Automated Meridian Flip

Overview#

Mount operations known as Meridian Flips are important when using a German Equatorial Mount (GEM). The meridian is an imaginary line that divides the sky into east and west halves. It starts at 180 degrees (south) and passes directly overhead to 0 degrees (north). It is static and does not move with the sky. Imaging an object typically begins when it is in the east half of the sky. As the night progresses, the object will approach the meridian, cross it, and then be in the west half of the sky.

When a GEM's RA axis approaches the meridian, with the telescope on the west side of the mount and looking east, a "flip" must be performed to swap the side of the mount that the telescope is on. This is to avoid the mount tracking past the meridian. Otherwise the counterweights will be higher than the telescope (an undesirable situation on some mounts) and the telescope (or some part of it) contacting the pier or tripod legs. Some mounts and equipment configurations are more tolerant than others to these conditions. Some mounts can track for hours after passing the meridian in a counterweight-up condition. Some telescopes are both short enough in length and height that they will not crash into the pier or tripod legs. Every situation is different, so it is up to the user to know when a meridian flip should be commanded.

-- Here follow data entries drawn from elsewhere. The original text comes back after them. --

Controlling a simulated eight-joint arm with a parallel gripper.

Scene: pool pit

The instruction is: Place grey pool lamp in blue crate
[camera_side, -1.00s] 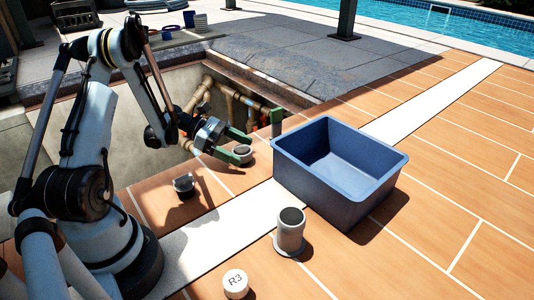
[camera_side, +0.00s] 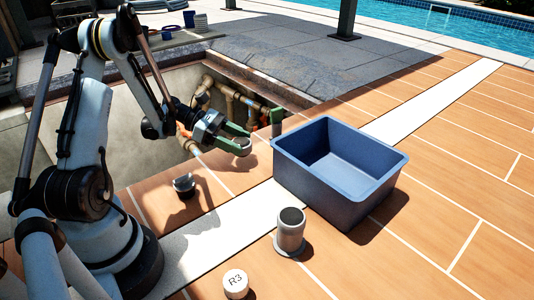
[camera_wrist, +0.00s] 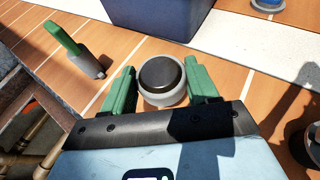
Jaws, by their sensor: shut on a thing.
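The grey pool lamp (camera_side: 243,148), a short round body with a dark face, is between the green fingers of my gripper (camera_side: 240,143). In the wrist view the lamp (camera_wrist: 161,80) sits between both fingers of my gripper (camera_wrist: 161,88), which is shut on it. The lamp appears slightly above the orange deck. The blue crate (camera_side: 335,188) stands open and looks empty to the right of my gripper; its near wall (camera_wrist: 165,18) shows at the top of the wrist view. Part of the crate's floor is hidden by its walls.
A grey flanged cylinder (camera_side: 290,232) stands in front of the crate. A white cap marked R3 (camera_side: 235,283) and a small grey-and-dark part (camera_side: 184,185) lie on the deck. A green-handled piece (camera_side: 277,117) stands near the pit edge. The pit with pipes (camera_side: 215,95) is behind.

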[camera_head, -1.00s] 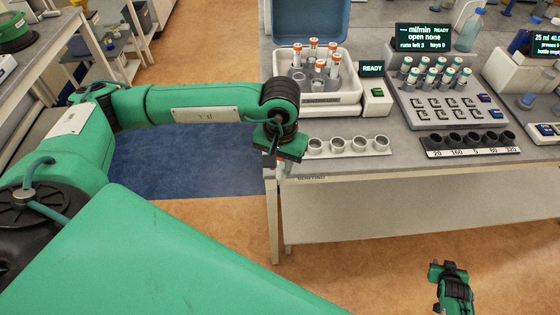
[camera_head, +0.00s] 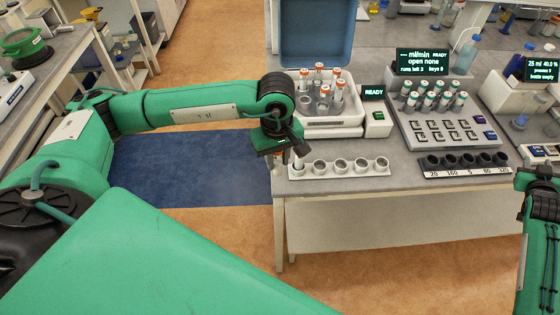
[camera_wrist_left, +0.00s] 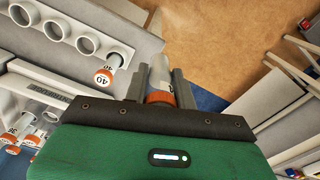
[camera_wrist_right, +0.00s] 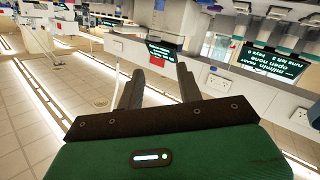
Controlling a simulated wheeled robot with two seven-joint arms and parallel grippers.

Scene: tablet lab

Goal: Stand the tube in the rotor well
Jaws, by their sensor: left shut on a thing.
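My left gripper (camera_wrist_left: 160,82) is shut on a pale tube with an orange cap (camera_wrist_left: 160,97), beside the left end of the white rack. In the head view this gripper (camera_head: 281,153) hides most of the tube. The centrifuge (camera_head: 330,131) stands open behind the rack, its rotor wells (camera_head: 324,105) holding several orange-capped tubes (camera_head: 319,70); at least one well looks empty. Another orange-capped tube marked 40 (camera_wrist_left: 103,76) is at the rack's end hole in the left wrist view. My right gripper (camera_wrist_right: 158,85) is open and empty, far from the rack.
The white rack (camera_head: 331,171) has several empty holes along the table's front edge. The blue lid (camera_head: 318,35) stands up behind the rotor. A READY display (camera_head: 373,92), a block of green-capped tubes (camera_head: 433,95) and a row of black cups (camera_head: 466,161) lie to the right.

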Automating Meridian Flips#

An Automatic Meridian Flip operation swaps the telescope to the west side of the mount. Meridian flips prevent that your telescope and camera bump into the mount and do major damage to your equipment. N.I.N.A. has built-in functionality for the automated flip, even if your mount does not support it in firmware. After a flip N.I.N.A. verifies that it is still imaging the desired area of sky through Plate Solving and the imaging session continues.

To enable the Automated Meridian Flip you need to enable it in the imaging settings.

Automated Meridian Flip Settings

  • Enabled: Turns automated meridian flips on or off.
  • Minutes after Meridian: This setting defines how many minutes after the meridian has been passed the flip should occur.
  • Use Telescope Side of Pier: Some mount drivers are capable of reporting the side of pier. In case the scope is already flipped prior to passing the meridian, N.I.N.A. would normally do the flip anyways as it cannot detect the side of pier. With this setting enabled the flip could be skipped instead. Keep in mind that many mount drivers do not implement this feature!
  • Recenter after Flip: When enabled, N.I.N.A. will verify that the current target is still centered after the flip using Plate Solving.
  • Scope settle time after flip (seconds): Determines how many seconds the mount should rest after the flip occurred.
  • Pause before Meridian (minutes): For some setups the equipment can touch the tripod or pier a while before passing the meridian. This setting enables the mount to disable tracking for the defined minutes prior to reaching meridian. Once this time and the defined minutes after meridian are passed, the flip will occur normally.

Note

Some mounts require to pass the meridian by a couple of minutes, as otherwise syncs via plate solving near the meridian after a flip could be rejected by the driver.